What to produce :: Nothing before the line containing "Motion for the" belongs in the answer; quote that line and all lines after it through the end of the material, word for word.
··········
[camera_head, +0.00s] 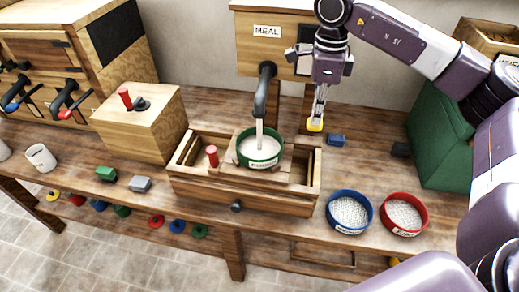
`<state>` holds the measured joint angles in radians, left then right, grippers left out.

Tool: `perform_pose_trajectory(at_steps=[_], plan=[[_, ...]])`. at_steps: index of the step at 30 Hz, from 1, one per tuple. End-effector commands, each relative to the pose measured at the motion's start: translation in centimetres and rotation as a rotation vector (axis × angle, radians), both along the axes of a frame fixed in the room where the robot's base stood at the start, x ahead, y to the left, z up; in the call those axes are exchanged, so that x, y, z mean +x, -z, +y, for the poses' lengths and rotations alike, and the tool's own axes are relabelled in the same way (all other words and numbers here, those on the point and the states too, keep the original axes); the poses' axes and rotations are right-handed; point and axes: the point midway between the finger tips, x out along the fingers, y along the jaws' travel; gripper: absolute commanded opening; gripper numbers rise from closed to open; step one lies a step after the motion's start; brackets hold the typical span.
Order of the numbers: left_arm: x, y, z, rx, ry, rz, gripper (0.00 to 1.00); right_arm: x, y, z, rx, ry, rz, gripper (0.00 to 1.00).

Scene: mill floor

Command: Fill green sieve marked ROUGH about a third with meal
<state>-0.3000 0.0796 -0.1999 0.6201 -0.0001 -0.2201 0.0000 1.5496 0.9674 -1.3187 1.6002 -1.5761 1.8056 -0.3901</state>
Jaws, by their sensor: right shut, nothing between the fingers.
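The green sieve (260,163) sits on the wooden sifter box (205,187), under the dark spout (264,88) of the MEAL bin (268,47). A pale stream of meal (259,132) runs from the spout into the sieve, and white meal covers its visible inside. The exact fill depth cannot be told. A white label shows on the sieve's front, too small to read surely. My right gripper (315,122) is shut and empty, pointing down right of the spout and sieve. Something yellow shows at its fingertips. My left gripper is out of view.
A blue sieve (348,229) and a red sieve (402,232) stand at the front right. A red knob (212,155) stands on the sifter box. A small blue block (336,140) lies near my right gripper. A green slanted housing (442,135) stands at the right.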

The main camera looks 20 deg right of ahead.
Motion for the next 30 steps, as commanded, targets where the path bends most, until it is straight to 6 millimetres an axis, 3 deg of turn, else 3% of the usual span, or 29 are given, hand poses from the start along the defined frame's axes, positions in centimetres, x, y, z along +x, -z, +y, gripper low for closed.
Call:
··········
Finished exercise ::
Motion for the next 30 steps, as commanded, targets where the path bends most, until it is straight to 6 millimetres an axis, 3 deg of turn, else 3% of the usual span, or 29 are given, hand poses from the start along the defined frame's axes, positions in centimetres, x, y, z along +x, -z, +y, gripper low for closed.
Call:

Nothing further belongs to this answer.